The Challenge of Religious Pluralism
ANAND VENKATKRISHNAN, Apr 22, 2009
There are voices of faith in today’s world that sound a call of hate and intolerance. Sometimes they send whispers of fear mixed with blessings, and at other times they incite violence to the soundtrack of prayer. They feed on ignorance, conflict, and the silent compliance of the world community. They are religious totalitarians, and they are a minority—a minority that dominates our headlines, our policies, and even our intellectual discourse. But the people of faith I know speak with another voice. They call on love, compassion, and human solidarity. They believe in the promise of people from diverse backgrounds coming together to build a society based on equal dignity and mutual loyalty. They are religious pluralists, and I am one of them; I didn’t know it, however, until I encountered another.
After meeting activist and author Eboo Patel at Stanford University, where he was invited as the Heyns Lecturer a few months ago, I can’t help but believe that this is a man who may well have changed my life. Patel is the founder of the Interfaith Youth Core, an organization which, according to its mission statement, “builds mutual respect and pluralism among young people from different religious traditions.” I stayed awake late that night finishing his book, “Acts of Faith—The Story of an American Muslim, the Struggle for the Soul of a Generation.” In it, he speaks of how much of his adolescence was spent trying to harmonize seemingly irreconcilable narratives—immigrant, Indian, Muslim, American.
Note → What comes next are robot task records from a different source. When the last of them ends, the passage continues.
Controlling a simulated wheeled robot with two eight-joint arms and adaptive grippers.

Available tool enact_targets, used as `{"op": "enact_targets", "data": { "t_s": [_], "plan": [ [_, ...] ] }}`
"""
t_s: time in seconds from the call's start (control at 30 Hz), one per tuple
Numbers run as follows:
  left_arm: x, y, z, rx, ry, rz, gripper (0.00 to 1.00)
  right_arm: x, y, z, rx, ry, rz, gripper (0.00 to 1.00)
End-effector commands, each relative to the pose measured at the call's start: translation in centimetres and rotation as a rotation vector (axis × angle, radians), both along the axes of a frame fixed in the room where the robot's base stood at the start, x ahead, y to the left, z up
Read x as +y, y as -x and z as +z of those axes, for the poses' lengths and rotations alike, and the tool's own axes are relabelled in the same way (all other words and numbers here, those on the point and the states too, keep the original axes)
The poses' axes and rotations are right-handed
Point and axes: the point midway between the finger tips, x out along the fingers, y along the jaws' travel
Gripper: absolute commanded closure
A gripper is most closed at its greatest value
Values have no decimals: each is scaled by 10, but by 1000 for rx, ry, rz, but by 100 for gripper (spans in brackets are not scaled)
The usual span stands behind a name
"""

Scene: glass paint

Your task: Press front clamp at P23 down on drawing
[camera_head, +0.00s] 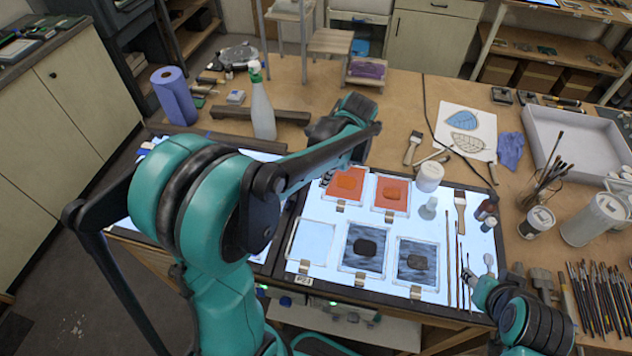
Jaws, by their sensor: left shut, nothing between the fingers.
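The P23 label (303,281) is on the front edge of the lit panel. Just above it a small front clamp (304,267) sits at the lower edge of a pale blue glass pane with the drawing (311,242). The picture is too small to tell whether the clamp presses on the drawing. My left gripper (328,178) is shut and empty, near the back-left orange pane, well behind the P23 clamp; my arm partly hides it. My right arm's end (472,278) is low at the panel's right edge, and its fingers are unclear.
Two orange panes (391,194) lie at the back of the panel, and two dark grey panes (364,249) lie right of P23. A white jar (429,177) and brushes (460,209) are at the right. A spray bottle (261,104) stands behind my left arm.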

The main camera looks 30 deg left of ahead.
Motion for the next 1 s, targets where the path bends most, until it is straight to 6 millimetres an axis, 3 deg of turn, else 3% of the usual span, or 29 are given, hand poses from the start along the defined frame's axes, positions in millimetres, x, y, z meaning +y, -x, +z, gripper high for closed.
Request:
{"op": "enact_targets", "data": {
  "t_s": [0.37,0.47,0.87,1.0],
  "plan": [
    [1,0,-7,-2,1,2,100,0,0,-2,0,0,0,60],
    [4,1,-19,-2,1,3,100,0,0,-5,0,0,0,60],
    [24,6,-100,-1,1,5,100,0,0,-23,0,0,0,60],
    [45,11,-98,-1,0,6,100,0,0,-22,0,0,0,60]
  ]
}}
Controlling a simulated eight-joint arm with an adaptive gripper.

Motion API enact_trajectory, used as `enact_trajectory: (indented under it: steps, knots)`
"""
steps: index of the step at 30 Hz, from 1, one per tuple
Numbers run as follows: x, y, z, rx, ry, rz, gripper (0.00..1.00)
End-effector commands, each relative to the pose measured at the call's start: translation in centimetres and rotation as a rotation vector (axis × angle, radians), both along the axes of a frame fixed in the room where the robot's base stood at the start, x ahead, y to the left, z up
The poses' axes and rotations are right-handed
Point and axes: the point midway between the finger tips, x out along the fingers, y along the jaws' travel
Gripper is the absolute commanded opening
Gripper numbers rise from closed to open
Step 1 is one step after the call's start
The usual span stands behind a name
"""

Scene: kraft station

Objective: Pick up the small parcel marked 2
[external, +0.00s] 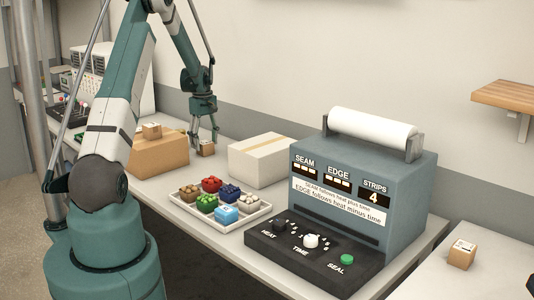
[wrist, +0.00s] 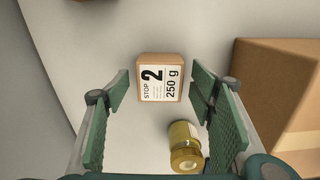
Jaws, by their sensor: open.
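Nothing is held. From these views I cannot tell how far the fingers reach down beside the parcel.
Externally, a brown box (external: 160,155) carries another small parcel (external: 151,130); a pale box (external: 258,159), compartment tray (external: 247,222) and sealing machine (external: 385,195) stand right. Another parcel (external: 462,254) is far right.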

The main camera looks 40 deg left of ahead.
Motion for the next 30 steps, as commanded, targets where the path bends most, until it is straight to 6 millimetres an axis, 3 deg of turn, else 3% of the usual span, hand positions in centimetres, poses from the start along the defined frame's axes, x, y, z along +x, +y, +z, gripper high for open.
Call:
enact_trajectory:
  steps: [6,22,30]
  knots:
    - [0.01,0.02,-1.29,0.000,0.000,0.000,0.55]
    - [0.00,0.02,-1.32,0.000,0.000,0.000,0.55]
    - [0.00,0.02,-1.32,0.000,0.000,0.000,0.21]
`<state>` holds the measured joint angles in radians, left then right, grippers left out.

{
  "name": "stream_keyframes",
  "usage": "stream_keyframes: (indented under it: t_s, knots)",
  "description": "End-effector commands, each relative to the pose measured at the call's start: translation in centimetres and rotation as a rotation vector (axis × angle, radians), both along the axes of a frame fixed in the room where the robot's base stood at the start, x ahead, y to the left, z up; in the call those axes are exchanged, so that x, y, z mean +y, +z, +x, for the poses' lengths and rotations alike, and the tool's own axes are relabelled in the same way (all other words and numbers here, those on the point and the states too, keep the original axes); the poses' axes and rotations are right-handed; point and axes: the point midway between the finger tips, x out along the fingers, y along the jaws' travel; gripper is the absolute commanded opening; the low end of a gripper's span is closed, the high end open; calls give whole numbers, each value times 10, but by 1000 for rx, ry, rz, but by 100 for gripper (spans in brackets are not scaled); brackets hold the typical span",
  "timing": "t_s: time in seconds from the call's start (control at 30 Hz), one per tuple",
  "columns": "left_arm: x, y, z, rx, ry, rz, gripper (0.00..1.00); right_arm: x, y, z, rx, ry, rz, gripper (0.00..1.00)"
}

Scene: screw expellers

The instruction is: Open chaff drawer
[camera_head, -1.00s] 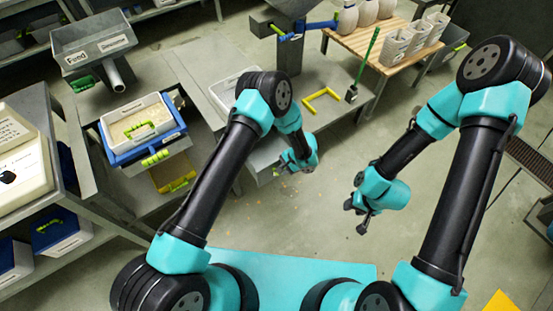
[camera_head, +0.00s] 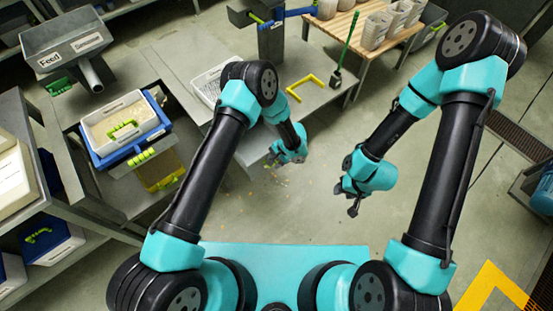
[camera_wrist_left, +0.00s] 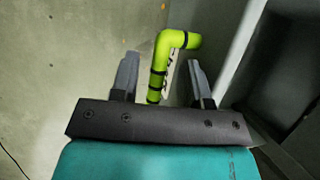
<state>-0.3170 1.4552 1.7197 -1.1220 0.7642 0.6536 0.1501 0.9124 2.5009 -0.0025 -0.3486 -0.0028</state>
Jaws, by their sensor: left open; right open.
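My left gripper (camera_head: 279,154) is open beside the front of the grey bench in the head view. In the left wrist view the open left gripper (camera_wrist_left: 163,78) has a bent yellow-green handle (camera_wrist_left: 164,60) between its fingers, with a gap visible on both sides. The handle is next to a grey panel at the right, which I take for the chaff drawer or its housing; no label shows. My arm hides much of that area in the head view. My right gripper (camera_head: 350,196) is open and empty above the floor.
A feed hopper (camera_head: 66,42) and a blue-and-white bin (camera_head: 124,124) stand at the left. A wooden table (camera_head: 352,24) is at the back. Floor (camera_head: 300,215) is open in front, with scattered bits.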

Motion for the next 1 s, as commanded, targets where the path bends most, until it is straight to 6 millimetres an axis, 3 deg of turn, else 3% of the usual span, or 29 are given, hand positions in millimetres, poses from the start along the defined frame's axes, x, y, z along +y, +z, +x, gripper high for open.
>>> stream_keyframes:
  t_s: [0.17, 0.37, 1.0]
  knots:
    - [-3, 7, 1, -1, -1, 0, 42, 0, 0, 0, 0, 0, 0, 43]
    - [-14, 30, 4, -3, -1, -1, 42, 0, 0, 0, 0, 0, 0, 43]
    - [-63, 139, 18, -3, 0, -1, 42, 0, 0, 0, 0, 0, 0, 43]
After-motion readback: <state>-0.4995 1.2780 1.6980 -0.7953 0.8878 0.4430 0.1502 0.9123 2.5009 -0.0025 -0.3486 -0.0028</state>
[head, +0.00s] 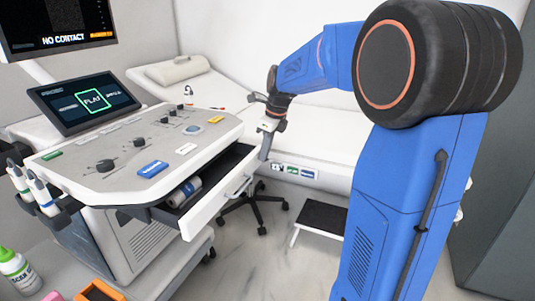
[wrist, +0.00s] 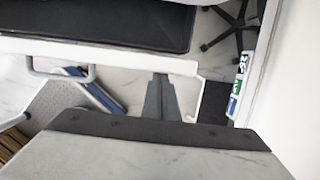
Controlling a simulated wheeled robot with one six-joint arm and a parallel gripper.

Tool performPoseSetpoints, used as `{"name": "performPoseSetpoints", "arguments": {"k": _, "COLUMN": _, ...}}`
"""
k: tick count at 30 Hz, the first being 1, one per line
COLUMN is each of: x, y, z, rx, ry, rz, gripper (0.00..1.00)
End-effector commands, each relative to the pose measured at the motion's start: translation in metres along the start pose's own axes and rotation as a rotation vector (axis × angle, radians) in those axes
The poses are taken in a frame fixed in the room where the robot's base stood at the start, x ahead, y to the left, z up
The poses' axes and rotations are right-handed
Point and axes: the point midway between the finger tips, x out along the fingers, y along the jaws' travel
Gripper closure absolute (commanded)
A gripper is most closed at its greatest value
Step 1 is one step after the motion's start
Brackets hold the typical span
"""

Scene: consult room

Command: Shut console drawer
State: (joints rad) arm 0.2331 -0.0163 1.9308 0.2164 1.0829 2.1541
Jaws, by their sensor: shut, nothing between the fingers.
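The console drawer (head: 210,212) is pulled out from under the console's control panel (head: 140,150). Its white front has a bar handle (head: 238,188), and a labelled cylinder (head: 184,192) lies in its dark interior. In the wrist view the drawer's white front edge (wrist: 110,52) runs across the picture, with the handle (wrist: 60,75) at left. My gripper (head: 264,156) is at the far end of the drawer front, on its outer side. Its fingers (wrist: 162,80) are shut and empty, with tips close to the front. I cannot tell whether they touch it.
A white exam bed (head: 315,125) stands behind the gripper. A wheeled stool base (head: 255,208) and a black step (head: 320,215) are on the floor beyond the drawer. A bottle (head: 18,272) stands at the lower left. The marble floor before the drawer shows free room.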

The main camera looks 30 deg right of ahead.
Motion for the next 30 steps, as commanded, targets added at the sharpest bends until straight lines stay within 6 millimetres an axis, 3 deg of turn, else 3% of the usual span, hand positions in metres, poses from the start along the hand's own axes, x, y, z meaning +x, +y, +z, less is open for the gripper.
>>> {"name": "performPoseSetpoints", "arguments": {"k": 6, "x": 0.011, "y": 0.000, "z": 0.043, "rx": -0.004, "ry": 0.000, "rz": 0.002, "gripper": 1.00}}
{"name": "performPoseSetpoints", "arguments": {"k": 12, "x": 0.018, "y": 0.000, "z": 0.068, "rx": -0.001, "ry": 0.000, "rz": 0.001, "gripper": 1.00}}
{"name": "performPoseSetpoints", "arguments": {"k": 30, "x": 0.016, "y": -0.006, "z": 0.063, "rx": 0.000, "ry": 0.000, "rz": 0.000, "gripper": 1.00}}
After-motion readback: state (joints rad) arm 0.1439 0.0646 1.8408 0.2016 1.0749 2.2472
But he also recounts the influences in his life that drew each of them together and showed him the shared value of pluralism.
Patel comes into my life at a time when I am slowly realizing the magnitude of seeing Barack Obama in the White House, how this represents one of the most astounding messages of hope in our lifetime, how people will one day be studying his speeches in high school, how these are the times that test the soul of my generation. I have never wholly identified with a community, much less a country. But I hear President Obama say that “this is a country of Christians and Muslims, Jews and Hindus, and non-believers,” and I know that this is my American dream. This kind of rhetoric has been missing not only from the world’s powerful, but also most glaringly from our social justice movements. We have made great strides toward respecting differing racial, ethnic, and sexual orientations. And yet, we live in a time when the crisis of religious violence is perhaps the greatest one we face, not because it is irreconcilable, but because we have not reconciled it.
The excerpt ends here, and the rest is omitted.